[start TASK MATERIAL]
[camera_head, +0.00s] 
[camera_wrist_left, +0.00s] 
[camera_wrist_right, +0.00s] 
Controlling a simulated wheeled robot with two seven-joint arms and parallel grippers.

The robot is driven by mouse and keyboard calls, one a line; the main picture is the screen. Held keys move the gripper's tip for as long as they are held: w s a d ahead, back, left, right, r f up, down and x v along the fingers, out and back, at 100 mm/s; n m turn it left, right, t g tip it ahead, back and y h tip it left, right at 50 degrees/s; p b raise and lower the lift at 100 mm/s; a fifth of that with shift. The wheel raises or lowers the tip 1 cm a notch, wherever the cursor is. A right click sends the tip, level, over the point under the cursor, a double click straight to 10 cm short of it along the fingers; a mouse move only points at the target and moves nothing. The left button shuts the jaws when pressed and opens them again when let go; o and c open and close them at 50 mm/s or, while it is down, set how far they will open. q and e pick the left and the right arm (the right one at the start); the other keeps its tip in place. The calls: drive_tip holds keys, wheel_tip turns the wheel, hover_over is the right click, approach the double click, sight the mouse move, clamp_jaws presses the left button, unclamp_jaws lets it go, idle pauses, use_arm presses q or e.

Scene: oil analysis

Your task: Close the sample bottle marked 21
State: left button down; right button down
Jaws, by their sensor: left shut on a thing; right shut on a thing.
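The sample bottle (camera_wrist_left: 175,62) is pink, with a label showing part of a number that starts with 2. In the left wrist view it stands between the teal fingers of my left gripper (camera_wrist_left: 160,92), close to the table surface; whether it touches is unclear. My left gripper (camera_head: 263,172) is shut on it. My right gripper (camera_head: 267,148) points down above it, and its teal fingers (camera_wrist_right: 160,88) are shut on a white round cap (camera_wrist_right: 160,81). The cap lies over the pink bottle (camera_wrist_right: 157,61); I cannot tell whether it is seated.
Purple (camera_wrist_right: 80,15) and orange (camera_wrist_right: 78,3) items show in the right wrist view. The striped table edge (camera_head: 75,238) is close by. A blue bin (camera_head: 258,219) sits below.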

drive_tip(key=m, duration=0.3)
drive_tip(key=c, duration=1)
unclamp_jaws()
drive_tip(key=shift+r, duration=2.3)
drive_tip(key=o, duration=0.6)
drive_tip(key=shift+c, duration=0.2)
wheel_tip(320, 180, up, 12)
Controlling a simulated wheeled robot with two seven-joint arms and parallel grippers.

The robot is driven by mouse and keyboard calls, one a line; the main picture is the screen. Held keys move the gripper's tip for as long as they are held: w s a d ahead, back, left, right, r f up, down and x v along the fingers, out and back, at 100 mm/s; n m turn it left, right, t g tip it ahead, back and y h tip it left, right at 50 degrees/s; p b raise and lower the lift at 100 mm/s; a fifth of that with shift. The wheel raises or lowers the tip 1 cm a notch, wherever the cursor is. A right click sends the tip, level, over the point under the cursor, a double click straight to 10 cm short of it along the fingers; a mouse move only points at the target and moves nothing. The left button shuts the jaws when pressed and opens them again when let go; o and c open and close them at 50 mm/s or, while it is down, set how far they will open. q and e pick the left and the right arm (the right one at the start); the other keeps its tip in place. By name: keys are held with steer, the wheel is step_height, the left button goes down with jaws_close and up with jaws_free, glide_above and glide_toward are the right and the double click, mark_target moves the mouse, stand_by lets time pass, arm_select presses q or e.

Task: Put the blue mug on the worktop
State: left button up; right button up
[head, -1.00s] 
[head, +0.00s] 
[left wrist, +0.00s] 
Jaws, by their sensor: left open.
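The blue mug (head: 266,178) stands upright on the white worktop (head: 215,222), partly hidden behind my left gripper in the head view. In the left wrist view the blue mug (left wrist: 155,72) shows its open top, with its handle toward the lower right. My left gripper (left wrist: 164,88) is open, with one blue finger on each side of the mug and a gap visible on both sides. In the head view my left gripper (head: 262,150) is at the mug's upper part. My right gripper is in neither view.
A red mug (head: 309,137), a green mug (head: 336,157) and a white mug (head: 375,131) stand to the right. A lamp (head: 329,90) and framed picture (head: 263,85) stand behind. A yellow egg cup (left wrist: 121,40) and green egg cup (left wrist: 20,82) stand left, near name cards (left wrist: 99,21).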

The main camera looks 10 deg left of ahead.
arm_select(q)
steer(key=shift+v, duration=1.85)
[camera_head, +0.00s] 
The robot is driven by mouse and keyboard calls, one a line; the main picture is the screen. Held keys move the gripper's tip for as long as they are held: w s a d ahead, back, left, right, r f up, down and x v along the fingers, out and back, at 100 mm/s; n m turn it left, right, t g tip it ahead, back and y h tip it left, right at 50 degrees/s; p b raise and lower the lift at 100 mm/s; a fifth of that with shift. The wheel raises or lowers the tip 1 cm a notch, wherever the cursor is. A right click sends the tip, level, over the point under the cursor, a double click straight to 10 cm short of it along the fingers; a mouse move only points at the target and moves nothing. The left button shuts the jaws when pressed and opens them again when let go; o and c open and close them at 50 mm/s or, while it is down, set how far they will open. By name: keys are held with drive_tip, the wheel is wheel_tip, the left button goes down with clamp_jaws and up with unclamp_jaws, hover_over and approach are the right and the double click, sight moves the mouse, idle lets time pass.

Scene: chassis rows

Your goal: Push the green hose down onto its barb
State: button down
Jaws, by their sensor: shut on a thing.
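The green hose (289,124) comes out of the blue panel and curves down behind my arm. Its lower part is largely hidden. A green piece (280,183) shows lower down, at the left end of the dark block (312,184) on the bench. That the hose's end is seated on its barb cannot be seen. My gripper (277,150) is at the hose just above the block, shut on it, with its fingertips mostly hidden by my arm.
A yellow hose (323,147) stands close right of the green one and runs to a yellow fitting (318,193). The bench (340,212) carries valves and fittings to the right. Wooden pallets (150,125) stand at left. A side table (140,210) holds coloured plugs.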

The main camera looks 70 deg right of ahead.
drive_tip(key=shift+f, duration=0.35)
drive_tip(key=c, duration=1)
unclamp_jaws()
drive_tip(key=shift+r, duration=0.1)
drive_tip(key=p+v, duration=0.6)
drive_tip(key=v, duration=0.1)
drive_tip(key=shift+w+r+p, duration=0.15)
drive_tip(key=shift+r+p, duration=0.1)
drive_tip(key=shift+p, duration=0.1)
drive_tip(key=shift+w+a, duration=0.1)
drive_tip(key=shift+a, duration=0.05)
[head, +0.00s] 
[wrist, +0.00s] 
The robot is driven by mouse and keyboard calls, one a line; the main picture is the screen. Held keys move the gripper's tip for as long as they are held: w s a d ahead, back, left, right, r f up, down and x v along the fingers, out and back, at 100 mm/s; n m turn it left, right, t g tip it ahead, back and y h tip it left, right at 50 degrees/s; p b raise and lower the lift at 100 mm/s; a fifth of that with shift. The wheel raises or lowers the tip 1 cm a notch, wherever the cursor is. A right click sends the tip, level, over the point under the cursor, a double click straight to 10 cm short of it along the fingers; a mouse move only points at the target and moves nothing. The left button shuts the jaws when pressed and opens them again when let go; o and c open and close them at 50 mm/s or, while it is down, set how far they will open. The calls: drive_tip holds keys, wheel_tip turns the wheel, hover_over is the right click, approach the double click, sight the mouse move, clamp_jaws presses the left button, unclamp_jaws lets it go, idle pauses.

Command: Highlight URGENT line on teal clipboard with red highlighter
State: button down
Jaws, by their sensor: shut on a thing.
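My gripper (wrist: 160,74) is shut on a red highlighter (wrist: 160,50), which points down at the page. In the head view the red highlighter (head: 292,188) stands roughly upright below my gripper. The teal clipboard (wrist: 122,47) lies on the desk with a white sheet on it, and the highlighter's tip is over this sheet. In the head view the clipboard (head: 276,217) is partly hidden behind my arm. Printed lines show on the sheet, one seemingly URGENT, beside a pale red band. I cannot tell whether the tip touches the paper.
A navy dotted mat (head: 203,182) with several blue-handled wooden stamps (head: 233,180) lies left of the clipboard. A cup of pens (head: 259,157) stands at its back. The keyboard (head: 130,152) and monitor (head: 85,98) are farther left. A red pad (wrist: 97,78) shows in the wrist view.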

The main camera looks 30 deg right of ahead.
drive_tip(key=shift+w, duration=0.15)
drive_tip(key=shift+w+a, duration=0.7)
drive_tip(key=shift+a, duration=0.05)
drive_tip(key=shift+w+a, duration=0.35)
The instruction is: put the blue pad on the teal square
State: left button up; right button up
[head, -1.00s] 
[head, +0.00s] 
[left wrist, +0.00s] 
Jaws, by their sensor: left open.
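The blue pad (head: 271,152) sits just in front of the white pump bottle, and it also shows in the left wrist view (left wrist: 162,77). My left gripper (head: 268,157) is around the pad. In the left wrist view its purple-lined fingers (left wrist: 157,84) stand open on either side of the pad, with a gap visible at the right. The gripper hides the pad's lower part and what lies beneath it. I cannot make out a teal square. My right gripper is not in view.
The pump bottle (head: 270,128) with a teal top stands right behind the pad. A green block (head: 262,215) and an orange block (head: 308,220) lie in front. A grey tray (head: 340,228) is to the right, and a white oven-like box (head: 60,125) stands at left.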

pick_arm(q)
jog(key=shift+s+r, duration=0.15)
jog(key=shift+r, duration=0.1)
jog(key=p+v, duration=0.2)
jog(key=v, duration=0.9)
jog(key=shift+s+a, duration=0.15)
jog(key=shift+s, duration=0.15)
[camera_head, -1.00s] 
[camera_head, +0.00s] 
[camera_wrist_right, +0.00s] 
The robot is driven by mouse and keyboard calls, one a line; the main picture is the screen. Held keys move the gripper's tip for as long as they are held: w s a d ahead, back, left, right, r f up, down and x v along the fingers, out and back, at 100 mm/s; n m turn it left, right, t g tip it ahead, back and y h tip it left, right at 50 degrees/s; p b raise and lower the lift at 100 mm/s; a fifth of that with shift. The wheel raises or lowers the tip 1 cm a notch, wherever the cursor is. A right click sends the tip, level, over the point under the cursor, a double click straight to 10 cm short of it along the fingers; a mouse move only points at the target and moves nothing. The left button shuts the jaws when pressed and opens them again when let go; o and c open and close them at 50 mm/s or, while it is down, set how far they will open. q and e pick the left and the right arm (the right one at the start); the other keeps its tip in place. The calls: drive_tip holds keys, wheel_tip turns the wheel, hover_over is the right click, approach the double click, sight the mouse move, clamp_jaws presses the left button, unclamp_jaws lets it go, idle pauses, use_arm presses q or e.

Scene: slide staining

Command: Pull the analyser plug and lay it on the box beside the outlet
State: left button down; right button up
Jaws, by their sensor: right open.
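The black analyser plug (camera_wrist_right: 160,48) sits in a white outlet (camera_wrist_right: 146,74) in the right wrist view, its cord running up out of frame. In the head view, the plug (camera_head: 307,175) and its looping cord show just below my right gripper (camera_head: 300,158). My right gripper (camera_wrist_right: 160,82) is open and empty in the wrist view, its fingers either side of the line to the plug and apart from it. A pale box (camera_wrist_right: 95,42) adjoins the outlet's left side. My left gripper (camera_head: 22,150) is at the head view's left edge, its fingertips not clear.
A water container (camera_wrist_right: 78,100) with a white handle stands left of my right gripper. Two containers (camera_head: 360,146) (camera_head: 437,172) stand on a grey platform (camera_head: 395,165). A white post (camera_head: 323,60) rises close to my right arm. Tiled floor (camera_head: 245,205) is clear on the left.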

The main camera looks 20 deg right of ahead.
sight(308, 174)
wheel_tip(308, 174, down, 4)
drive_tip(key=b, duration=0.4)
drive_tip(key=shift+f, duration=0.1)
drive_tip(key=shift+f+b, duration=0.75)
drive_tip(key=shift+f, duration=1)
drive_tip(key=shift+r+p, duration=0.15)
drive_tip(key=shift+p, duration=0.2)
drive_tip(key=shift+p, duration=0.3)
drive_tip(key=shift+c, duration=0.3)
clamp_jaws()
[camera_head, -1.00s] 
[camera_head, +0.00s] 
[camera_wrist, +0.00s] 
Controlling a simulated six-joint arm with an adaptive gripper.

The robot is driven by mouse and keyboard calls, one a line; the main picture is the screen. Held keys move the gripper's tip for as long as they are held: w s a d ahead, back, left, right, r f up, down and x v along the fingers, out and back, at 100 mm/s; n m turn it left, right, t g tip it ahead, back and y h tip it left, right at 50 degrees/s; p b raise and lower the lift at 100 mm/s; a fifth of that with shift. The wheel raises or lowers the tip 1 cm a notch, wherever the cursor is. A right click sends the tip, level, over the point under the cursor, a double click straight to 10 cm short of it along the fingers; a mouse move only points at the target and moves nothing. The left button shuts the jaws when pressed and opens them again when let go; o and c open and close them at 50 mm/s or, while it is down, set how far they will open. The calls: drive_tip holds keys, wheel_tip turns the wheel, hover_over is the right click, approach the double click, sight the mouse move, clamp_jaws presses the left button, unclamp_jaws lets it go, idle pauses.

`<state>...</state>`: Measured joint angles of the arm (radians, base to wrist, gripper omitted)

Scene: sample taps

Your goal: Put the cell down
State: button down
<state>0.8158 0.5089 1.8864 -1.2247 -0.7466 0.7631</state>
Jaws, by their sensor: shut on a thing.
[end TASK MATERIAL]
[EXERCISE DIRECTIONS]
Which lines hold the word "Command"? Return all of them from the records above.

[COMPLETE ANSWER]
Command: Highlight URGENT line on teal clipboard with red highlighter
Command: Pull the analyser plug and lay it on the box beside the outlet

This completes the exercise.